*WHAT THE TASK ASKS*.
Keep the pictures out of the copy and repeat the records exactly.

*LISTED RECORDS*.
○ ○ ○ ○

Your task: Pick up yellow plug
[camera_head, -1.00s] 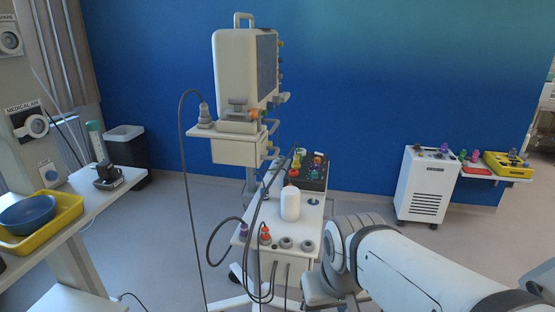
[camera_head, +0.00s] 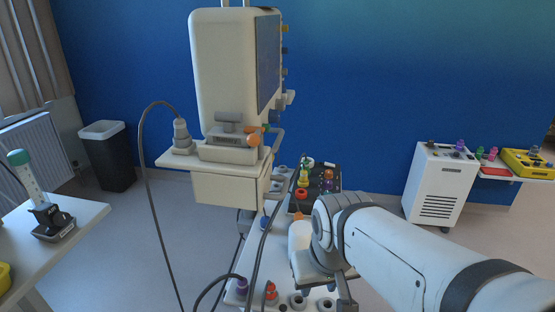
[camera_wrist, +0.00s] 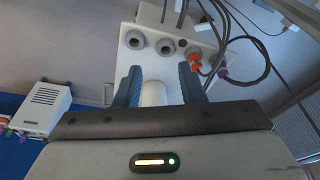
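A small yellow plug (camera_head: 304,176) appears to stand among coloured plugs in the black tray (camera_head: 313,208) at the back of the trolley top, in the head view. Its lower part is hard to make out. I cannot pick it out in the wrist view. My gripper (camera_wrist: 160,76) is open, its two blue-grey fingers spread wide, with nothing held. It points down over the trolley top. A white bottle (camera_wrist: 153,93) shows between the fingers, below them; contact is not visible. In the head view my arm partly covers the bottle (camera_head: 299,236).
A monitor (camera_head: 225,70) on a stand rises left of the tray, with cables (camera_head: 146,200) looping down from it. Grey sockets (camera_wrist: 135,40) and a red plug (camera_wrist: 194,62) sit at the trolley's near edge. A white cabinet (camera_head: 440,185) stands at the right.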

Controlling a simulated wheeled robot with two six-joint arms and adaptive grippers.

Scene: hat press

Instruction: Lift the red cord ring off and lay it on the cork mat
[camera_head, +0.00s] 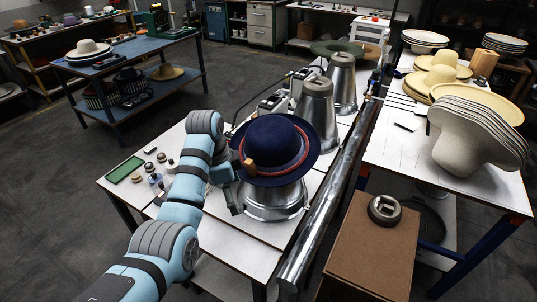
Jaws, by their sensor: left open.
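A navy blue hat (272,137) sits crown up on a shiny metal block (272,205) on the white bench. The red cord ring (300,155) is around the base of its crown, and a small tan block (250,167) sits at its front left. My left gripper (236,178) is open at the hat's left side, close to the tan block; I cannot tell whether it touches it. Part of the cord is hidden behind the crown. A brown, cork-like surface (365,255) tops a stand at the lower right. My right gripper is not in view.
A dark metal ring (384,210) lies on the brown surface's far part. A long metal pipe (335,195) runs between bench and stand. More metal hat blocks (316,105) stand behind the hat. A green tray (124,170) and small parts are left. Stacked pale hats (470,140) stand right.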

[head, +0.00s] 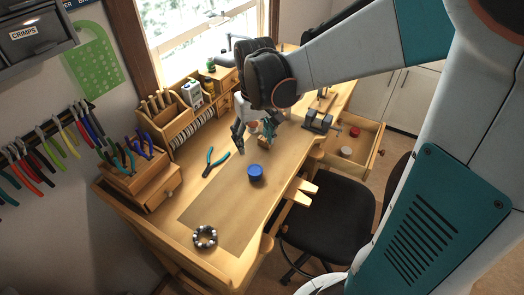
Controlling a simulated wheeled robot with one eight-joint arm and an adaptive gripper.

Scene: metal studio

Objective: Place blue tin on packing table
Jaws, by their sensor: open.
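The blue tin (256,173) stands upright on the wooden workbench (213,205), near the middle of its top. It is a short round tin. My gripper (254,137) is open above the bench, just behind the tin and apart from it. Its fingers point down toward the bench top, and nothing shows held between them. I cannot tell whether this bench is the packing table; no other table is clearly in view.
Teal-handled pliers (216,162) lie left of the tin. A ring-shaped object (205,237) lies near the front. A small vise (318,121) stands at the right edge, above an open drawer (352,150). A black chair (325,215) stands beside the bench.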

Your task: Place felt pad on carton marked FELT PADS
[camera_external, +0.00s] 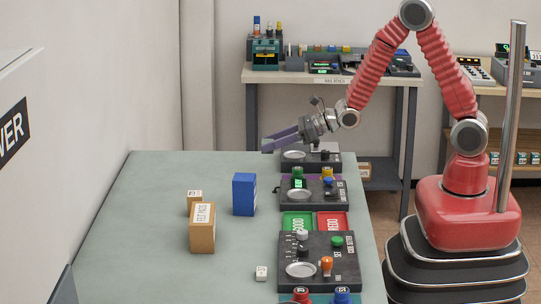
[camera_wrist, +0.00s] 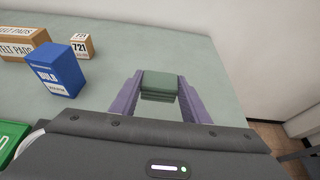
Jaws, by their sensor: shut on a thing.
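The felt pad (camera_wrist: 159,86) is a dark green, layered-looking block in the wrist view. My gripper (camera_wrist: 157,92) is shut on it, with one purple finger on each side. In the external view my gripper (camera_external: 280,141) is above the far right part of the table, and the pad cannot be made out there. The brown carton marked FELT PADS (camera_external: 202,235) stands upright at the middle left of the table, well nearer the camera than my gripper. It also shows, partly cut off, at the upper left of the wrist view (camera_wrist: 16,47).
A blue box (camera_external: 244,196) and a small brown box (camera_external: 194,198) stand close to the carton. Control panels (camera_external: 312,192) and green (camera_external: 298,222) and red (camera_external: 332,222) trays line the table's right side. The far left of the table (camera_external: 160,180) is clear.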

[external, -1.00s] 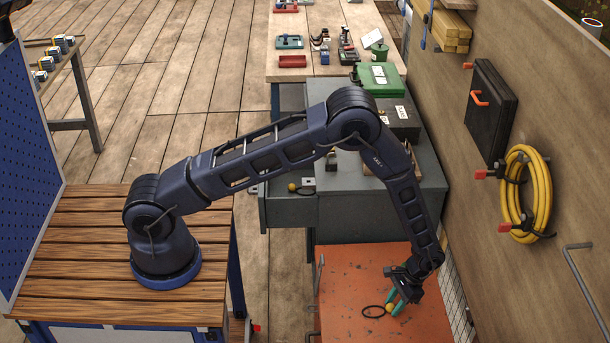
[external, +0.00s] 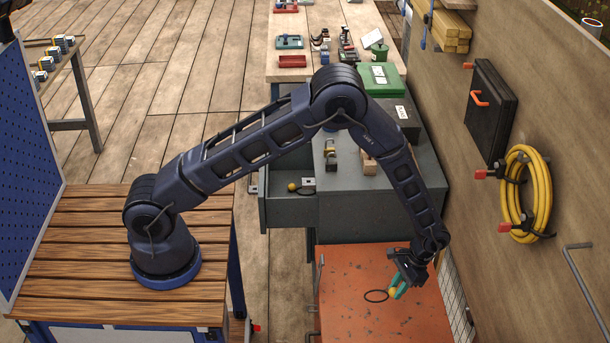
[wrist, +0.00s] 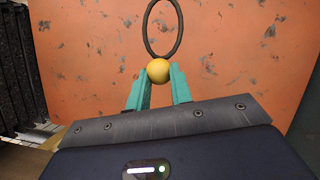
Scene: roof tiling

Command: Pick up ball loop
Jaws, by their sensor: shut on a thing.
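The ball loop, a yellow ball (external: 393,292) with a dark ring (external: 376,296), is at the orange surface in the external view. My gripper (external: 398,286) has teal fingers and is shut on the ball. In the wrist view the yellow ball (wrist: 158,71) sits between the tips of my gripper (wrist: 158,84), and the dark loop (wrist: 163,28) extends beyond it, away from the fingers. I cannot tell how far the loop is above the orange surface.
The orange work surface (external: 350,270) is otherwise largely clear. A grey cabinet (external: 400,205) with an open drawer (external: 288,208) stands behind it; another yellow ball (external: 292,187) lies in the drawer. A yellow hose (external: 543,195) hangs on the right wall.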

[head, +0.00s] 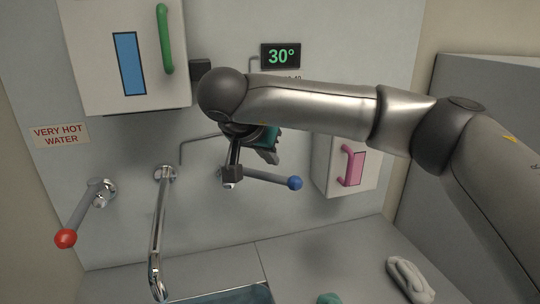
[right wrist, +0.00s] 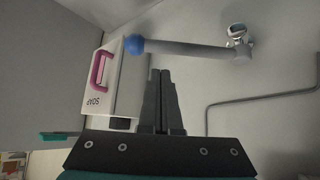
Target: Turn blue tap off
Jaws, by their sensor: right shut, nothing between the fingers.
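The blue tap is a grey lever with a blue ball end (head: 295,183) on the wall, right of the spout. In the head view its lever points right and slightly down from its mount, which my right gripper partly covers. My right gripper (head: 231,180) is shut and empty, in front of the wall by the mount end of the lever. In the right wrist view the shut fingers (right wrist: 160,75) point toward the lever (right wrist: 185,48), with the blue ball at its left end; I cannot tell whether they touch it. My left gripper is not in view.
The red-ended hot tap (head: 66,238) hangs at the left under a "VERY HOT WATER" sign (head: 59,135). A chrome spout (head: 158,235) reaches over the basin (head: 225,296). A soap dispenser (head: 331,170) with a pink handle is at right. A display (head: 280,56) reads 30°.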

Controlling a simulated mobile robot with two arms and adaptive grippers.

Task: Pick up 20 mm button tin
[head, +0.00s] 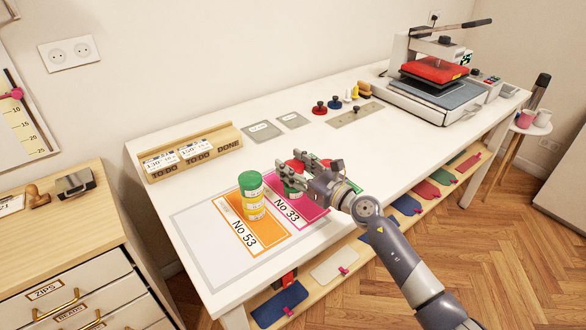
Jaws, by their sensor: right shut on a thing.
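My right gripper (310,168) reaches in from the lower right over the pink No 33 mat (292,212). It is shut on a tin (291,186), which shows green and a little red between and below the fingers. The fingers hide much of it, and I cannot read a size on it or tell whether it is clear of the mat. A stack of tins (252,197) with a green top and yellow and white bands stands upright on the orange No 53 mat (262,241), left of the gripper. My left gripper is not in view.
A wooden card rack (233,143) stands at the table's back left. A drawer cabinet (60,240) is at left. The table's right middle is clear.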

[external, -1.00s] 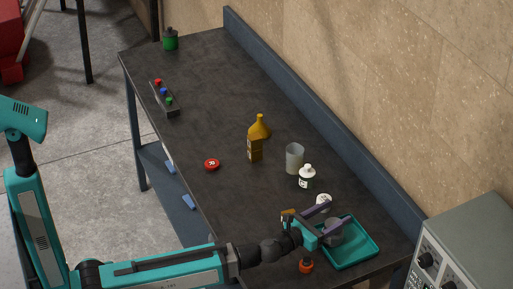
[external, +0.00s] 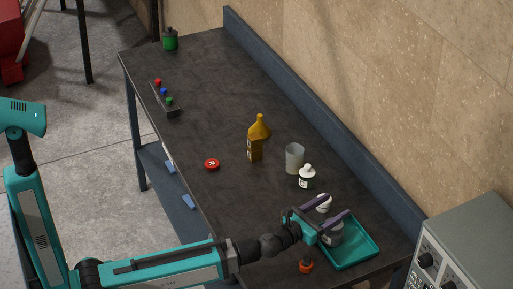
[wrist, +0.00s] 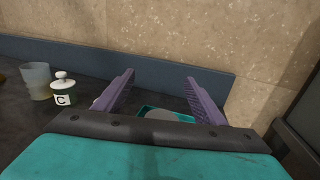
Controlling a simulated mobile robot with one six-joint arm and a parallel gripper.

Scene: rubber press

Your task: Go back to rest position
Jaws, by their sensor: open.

○ ○ ○ ○

*RESPONSE TO THIS TASK*.
Your task: Pick up yellow plug
[camera_head, -1.00s] 
[camera_head, +0.00s] 
[camera_wrist, +0.00s] 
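A small yellow plug (camera_head: 304,176) appears to stand among coloured plugs in the black tray (camera_head: 313,208) at the back of the trolley top, in the head view. Its lower part is hard to make out. I cannot pick it out in the wrist view. My gripper (camera_wrist: 160,76) is open, its two blue-grey fingers spread wide, with nothing held. It points down over the trolley top. A white bottle (camera_wrist: 153,93) shows between the fingers, below them; contact is not visible. In the head view my arm partly covers the bottle (camera_head: 299,236).
A monitor (camera_head: 225,70) on a stand rises left of the tray, with cables (camera_head: 146,200) looping down from it. Grey sockets (camera_wrist: 135,40) and a red plug (camera_wrist: 194,62) sit at the trolley's near edge. A white cabinet (camera_head: 440,185) stands at the right.

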Controlling a simulated wheeled robot with two six-joint arms and adaptive grippers.

Scene: hat press

Instruction: Lift the red cord ring off and lay it on the cork mat
[camera_head, +0.00s] 
Jaws, by their sensor: left open.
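A navy blue hat (272,137) sits crown up on a shiny metal block (272,205) on the white bench. The red cord ring (300,155) is around the base of its crown, and a small tan block (250,167) sits at its front left. My left gripper (236,178) is open at the hat's left side, close to the tan block; I cannot tell whether it touches it. Part of the cord is hidden behind the crown. A brown, cork-like surface (365,255) tops a stand at the lower right. My right gripper is not in view.
A dark metal ring (384,210) lies on the brown surface's far part. A long metal pipe (335,195) runs between bench and stand. More metal hat blocks (316,105) stand behind the hat. A green tray (124,170) and small parts are left. Stacked pale hats (470,140) stand right.

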[head, +0.00s] 
Controlling a simulated wheeled robot with one eight-joint arm and an adaptive gripper.

Scene: metal studio

Objective: Place blue tin on packing table
Jaws, by their sensor: open.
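The blue tin (256,173) stands upright on the wooden workbench (213,205), near the middle of its top. It is a short round tin. My gripper (254,137) is open above the bench, just behind the tin and apart from it. Its fingers point down toward the bench top, and nothing shows held between them. I cannot tell whether this bench is the packing table; no other table is clearly in view.
Teal-handled pliers (216,162) lie left of the tin. A ring-shaped object (205,237) lies near the front. A small vise (318,121) stands at the right edge, above an open drawer (352,150). A black chair (325,215) stands beside the bench.

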Your task: Place felt pad on carton marked FELT PADS
[camera_external, +0.00s] 
[camera_wrist, +0.00s] 
Jaws, by their sensor: shut on a thing.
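The felt pad (camera_wrist: 159,86) is a dark green, layered-looking block in the wrist view. My gripper (camera_wrist: 157,92) is shut on it, with one purple finger on each side. In the external view my gripper (camera_external: 280,141) is above the far right part of the table, and the pad cannot be made out there. The brown carton marked FELT PADS (camera_external: 202,235) stands upright at the middle left of the table, well nearer the camera than my gripper. It also shows, partly cut off, at the upper left of the wrist view (camera_wrist: 16,47).
A blue box (camera_external: 244,196) and a small brown box (camera_external: 194,198) stand close to the carton. Control panels (camera_external: 312,192) and green (camera_external: 298,222) and red (camera_external: 332,222) trays line the table's right side. The far left of the table (camera_external: 160,180) is clear.

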[external, -1.00s] 
[external, +0.00s] 
[wrist, +0.00s] 
Scene: roof tiling

Command: Pick up ball loop
Jaws, by their sensor: shut on a thing.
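The ball loop, a yellow ball (external: 393,292) with a dark ring (external: 376,296), is at the orange surface in the external view. My gripper (external: 398,286) has teal fingers and is shut on the ball. In the wrist view the yellow ball (wrist: 158,71) sits between the tips of my gripper (wrist: 158,84), and the dark loop (wrist: 163,28) extends beyond it, away from the fingers. I cannot tell how far the loop is above the orange surface.
The orange work surface (external: 350,270) is otherwise largely clear. A grey cabinet (external: 400,205) with an open drawer (external: 288,208) stands behind it; another yellow ball (external: 292,187) lies in the drawer. A yellow hose (external: 543,195) hangs on the right wall.

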[head, +0.00s] 
[right wrist, +0.00s] 
Target: Turn blue tap off
Jaws, by their sensor: right shut, nothing between the fingers.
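The blue tap is a grey lever with a blue ball end (head: 295,183) on the wall, right of the spout. In the head view its lever points right and slightly down from its mount, which my right gripper partly covers. My right gripper (head: 231,180) is shut and empty, in front of the wall by the mount end of the lever. In the right wrist view the shut fingers (right wrist: 160,75) point toward the lever (right wrist: 185,48), with the blue ball at its left end; I cannot tell whether they touch it. My left gripper is not in view.
The red-ended hot tap (head: 66,238) hangs at the left under a "VERY HOT WATER" sign (head: 59,135). A chrome spout (head: 158,235) reaches over the basin (head: 225,296). A soap dispenser (head: 331,170) with a pink handle is at right. A display (head: 280,56) reads 30°.

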Controlling a simulated mobile robot with two arms and adaptive grippers.

Task: Pick up 20 mm button tin
[head, +0.00s] 
Jaws, by their sensor: right shut on a thing.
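My right gripper (310,168) reaches in from the lower right over the pink No 33 mat (292,212). It is shut on a tin (291,186), which shows green and a little red between and below the fingers. The fingers hide much of it, and I cannot read a size on it or tell whether it is clear of the mat. A stack of tins (252,197) with a green top and yellow and white bands stands upright on the orange No 53 mat (262,241), left of the gripper. My left gripper is not in view.
A wooden card rack (233,143) stands at the table's back left. A drawer cabinet (60,240) is at left. The table's right middle is clear.

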[external, -1.00s] 
[external, +0.00s] 
[wrist, +0.00s] 
Controlling a simulated mobile robot with one six-joint arm and a parallel gripper.

Scene: rubber press

Your task: Go back to rest position
Jaws, by their sensor: open.

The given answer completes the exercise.